GOAL OF THE EXERCISE: Give only the count of lines containing "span".

DATA SECTION:
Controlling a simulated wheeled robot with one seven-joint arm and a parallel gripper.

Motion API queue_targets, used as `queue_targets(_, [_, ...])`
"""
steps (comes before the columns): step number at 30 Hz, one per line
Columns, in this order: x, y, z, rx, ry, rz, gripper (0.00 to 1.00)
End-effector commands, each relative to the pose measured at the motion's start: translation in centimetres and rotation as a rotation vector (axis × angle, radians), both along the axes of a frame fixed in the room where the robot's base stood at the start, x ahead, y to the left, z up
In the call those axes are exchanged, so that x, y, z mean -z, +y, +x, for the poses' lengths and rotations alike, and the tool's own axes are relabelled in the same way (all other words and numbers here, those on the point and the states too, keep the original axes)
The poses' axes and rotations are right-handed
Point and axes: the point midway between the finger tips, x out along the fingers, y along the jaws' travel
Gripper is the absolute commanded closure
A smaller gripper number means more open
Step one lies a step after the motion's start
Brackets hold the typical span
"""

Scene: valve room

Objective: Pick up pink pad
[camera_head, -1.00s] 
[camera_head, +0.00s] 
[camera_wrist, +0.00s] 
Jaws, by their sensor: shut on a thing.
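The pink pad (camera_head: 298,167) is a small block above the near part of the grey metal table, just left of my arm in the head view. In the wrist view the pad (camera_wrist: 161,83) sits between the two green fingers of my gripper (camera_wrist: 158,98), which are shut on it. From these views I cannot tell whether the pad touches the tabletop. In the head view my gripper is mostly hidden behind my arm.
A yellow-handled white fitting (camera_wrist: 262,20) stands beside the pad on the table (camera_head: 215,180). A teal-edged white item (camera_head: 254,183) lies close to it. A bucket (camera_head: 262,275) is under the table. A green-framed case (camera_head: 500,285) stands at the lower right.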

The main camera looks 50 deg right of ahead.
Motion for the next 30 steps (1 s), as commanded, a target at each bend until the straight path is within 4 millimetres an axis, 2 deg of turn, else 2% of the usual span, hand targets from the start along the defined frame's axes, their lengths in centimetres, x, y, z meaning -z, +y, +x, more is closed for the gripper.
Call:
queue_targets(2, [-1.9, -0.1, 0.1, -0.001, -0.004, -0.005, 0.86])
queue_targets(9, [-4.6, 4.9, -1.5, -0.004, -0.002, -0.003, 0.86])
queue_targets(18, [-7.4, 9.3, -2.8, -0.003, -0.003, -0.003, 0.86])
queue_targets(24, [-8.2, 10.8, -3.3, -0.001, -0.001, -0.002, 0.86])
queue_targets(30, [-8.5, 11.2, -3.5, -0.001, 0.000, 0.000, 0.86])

OUTPUT: 2